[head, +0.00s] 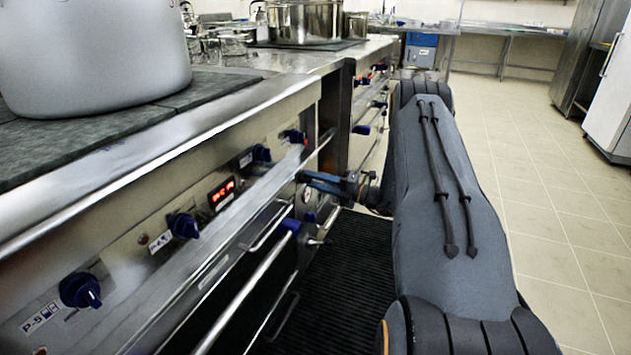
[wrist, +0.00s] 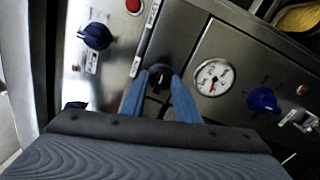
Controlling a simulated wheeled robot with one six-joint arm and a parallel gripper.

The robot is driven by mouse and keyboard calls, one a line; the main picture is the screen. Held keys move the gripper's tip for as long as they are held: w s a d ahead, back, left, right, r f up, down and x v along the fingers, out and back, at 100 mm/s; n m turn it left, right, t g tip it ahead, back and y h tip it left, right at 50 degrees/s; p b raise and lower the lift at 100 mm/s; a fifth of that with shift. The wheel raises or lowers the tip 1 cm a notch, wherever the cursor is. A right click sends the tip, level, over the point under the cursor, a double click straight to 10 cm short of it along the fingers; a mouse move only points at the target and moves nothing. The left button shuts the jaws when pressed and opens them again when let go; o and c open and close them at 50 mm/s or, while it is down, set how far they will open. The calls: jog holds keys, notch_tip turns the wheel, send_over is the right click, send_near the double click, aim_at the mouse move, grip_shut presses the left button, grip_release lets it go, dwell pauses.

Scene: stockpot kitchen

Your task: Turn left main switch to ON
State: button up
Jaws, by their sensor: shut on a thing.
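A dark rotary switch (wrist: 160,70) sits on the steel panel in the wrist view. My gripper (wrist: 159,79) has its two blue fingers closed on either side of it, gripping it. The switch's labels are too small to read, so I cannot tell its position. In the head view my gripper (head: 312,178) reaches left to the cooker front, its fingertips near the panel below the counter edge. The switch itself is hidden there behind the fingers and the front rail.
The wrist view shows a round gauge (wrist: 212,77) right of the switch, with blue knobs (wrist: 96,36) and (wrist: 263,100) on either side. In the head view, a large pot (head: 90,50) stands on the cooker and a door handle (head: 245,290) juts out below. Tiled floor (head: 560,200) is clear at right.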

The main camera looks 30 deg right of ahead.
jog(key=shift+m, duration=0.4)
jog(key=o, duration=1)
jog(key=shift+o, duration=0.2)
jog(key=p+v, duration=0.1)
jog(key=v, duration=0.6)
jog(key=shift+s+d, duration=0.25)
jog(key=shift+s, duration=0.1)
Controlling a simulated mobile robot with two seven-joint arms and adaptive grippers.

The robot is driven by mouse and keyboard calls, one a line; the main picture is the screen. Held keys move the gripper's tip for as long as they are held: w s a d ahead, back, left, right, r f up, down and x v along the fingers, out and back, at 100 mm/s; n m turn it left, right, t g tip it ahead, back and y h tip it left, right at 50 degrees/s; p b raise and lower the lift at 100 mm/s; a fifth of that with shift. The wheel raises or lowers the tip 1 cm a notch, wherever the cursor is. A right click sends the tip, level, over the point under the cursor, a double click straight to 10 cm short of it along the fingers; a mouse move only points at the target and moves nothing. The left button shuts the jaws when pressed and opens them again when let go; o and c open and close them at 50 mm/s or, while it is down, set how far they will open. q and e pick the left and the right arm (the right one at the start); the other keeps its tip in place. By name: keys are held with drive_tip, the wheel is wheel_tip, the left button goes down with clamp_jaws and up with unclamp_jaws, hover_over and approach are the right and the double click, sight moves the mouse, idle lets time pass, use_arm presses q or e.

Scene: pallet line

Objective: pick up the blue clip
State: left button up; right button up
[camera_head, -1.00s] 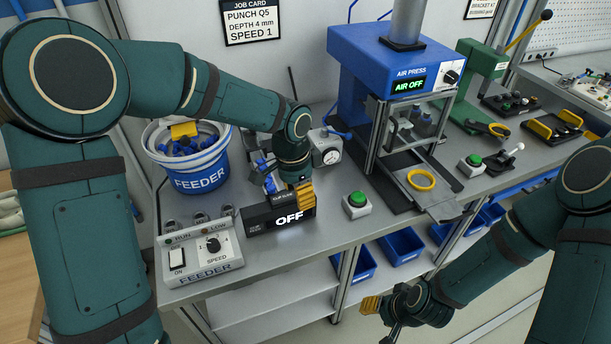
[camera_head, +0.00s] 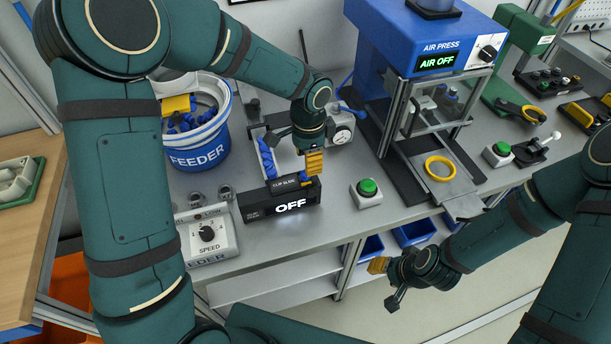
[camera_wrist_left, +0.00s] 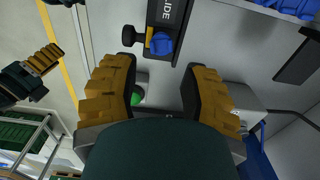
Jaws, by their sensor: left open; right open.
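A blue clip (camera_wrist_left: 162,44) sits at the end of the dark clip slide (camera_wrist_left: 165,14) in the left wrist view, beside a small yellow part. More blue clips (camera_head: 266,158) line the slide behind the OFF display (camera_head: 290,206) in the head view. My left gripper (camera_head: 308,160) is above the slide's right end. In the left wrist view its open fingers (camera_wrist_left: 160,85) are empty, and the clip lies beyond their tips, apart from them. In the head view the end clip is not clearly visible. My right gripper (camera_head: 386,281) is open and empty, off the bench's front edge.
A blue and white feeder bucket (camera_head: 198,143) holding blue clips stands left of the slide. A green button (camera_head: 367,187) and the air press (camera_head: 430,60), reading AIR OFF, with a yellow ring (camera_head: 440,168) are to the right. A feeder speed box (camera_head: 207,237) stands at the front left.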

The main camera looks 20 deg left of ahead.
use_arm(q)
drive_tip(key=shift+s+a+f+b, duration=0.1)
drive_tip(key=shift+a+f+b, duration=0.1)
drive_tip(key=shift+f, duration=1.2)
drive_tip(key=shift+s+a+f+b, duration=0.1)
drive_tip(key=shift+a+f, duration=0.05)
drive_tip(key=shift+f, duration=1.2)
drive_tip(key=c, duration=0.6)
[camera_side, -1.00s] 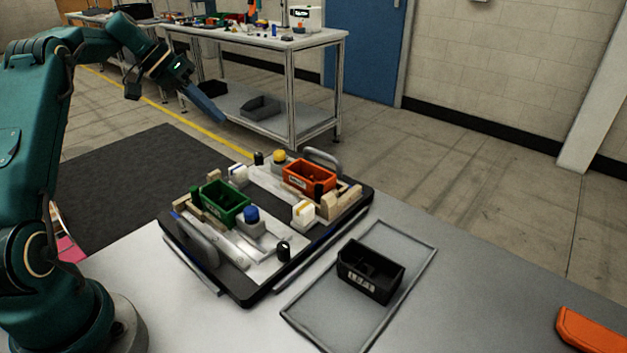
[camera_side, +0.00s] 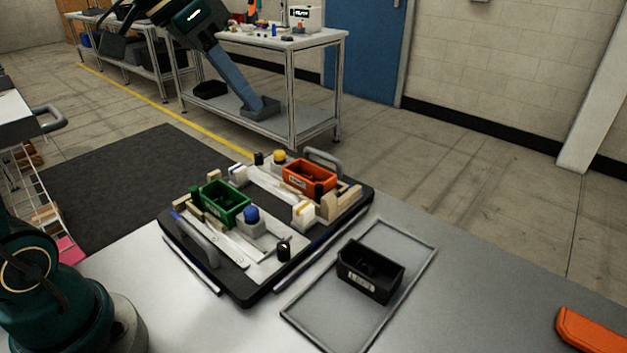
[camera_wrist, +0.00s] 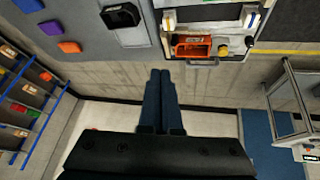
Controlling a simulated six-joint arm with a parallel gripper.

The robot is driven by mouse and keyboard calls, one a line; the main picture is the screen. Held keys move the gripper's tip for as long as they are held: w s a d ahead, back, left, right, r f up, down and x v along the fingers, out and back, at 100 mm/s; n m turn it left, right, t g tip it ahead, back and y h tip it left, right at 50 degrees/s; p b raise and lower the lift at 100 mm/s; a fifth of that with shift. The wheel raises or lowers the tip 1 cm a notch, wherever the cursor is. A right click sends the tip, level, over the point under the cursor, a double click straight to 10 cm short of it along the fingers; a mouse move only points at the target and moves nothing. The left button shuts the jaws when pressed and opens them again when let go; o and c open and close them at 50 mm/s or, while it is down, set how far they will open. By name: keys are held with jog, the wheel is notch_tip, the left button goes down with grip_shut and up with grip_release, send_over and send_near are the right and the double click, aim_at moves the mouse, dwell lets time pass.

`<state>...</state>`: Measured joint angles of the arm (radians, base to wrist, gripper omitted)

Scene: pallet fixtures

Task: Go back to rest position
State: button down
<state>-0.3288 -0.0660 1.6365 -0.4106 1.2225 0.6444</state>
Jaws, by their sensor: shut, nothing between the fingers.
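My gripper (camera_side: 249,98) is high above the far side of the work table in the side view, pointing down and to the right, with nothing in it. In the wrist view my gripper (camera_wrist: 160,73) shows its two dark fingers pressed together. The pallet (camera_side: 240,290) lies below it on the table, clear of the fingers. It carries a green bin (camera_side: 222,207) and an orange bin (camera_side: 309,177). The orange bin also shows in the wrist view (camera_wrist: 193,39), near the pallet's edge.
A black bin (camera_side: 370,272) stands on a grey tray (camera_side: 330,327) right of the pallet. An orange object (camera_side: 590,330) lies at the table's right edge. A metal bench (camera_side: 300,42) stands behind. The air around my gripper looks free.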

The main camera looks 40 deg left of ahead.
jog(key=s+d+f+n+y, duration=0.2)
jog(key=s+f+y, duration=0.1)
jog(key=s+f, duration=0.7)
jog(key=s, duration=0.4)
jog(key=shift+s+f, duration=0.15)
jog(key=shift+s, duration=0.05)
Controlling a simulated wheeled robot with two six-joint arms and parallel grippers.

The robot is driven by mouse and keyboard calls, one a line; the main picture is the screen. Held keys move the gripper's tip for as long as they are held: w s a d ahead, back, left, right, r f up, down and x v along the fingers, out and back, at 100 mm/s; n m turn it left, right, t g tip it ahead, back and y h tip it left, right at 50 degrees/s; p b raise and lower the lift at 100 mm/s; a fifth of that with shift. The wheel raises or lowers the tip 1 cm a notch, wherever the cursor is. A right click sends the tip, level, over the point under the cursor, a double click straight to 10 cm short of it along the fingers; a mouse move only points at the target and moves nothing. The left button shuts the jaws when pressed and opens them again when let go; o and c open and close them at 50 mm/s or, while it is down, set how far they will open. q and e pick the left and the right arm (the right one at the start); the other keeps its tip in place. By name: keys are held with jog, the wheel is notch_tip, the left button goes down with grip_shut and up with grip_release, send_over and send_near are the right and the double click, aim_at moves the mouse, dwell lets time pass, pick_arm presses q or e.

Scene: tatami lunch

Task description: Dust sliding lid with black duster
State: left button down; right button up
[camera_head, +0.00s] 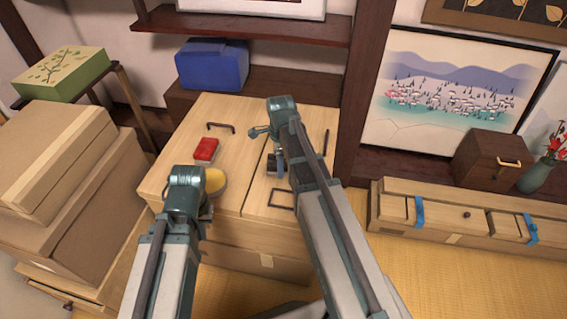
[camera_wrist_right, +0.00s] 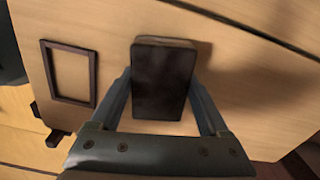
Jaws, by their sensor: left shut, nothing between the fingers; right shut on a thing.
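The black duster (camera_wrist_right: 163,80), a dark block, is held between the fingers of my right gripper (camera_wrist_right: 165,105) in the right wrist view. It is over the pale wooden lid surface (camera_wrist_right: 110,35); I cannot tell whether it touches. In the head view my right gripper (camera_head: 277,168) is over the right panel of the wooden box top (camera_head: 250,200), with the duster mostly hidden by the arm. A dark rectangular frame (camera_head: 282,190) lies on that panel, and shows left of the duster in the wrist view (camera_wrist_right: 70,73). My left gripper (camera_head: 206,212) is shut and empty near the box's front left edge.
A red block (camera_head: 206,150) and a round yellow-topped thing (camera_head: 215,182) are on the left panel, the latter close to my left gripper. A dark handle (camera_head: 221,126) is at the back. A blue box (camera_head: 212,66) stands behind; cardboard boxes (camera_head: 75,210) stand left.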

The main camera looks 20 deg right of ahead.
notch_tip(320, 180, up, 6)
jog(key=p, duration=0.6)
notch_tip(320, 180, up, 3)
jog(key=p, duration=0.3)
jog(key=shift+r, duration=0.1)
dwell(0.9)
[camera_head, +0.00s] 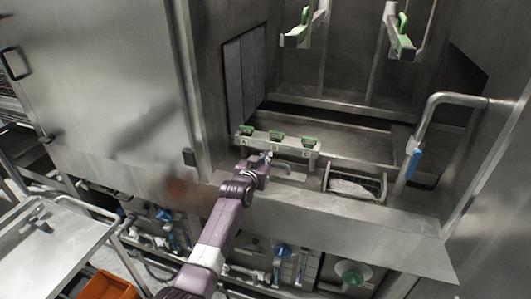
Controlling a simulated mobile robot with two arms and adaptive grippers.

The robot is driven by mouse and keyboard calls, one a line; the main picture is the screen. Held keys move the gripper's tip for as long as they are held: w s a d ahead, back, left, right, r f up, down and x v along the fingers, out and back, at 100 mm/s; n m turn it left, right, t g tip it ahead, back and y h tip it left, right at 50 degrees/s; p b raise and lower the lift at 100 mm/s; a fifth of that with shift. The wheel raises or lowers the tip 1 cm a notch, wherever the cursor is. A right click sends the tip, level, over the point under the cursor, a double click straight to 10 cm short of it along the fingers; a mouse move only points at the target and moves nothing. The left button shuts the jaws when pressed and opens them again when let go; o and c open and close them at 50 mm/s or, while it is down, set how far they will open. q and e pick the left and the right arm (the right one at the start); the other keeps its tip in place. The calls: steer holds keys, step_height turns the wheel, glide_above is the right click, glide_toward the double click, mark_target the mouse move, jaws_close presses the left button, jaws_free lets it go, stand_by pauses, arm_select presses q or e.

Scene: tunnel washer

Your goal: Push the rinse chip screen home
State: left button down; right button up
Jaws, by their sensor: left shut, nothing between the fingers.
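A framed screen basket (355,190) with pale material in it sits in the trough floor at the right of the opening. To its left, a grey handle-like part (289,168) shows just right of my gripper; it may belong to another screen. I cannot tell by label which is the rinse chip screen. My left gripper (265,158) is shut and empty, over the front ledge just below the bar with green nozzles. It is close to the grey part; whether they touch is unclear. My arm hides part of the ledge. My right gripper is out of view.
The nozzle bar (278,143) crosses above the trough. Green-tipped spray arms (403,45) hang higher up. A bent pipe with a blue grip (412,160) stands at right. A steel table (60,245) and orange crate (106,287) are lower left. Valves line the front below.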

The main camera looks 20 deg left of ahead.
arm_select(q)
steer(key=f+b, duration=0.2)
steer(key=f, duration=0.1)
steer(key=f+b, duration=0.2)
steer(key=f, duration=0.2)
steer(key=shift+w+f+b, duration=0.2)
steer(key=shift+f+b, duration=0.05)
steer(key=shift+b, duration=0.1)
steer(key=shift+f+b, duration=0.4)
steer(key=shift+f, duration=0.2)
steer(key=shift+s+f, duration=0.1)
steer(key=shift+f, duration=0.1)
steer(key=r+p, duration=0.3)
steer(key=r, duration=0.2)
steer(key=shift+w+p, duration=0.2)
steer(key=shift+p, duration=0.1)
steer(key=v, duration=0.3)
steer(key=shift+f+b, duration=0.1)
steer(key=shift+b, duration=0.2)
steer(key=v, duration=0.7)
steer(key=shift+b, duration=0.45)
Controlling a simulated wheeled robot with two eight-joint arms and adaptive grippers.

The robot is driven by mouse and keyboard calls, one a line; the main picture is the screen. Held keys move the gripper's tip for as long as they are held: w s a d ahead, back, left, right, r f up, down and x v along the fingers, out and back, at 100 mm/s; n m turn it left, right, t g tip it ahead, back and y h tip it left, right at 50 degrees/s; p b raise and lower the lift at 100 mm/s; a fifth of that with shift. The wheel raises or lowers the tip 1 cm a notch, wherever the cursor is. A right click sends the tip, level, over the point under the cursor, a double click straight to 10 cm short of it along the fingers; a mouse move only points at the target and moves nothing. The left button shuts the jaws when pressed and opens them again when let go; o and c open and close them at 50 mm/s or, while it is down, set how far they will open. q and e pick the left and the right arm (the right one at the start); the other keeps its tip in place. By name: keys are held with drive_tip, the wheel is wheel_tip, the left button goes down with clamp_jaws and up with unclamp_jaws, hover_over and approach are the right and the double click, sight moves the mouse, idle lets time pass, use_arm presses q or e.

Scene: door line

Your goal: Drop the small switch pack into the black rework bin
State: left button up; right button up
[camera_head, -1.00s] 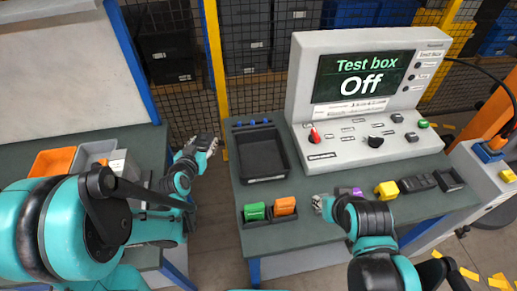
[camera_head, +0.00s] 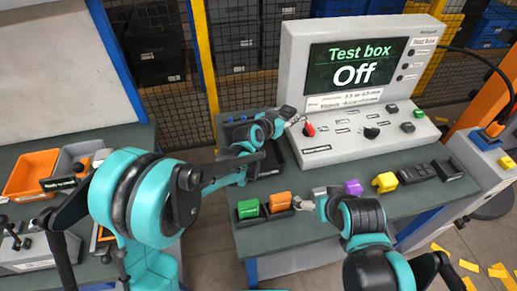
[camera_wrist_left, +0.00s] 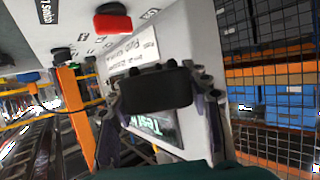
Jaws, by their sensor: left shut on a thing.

Exercise prompt
Collect the lines of the data that carry the word "simulated".

Solution
Controlling a simulated wheeled robot with one six-joint arm and a parallel gripper.
Controlling a simulated mobile robot with two seven-joint arms and adaptive grippers.
Controlling a simulated six-joint arm with a parallel gripper.
Controlling a simulated wheeled robot with two six-joint arms and parallel grippers.
Controlling a simulated mobile robot with two arms and adaptive grippers.
Controlling a simulated wheeled robot with two eight-joint arms and adaptive grippers.

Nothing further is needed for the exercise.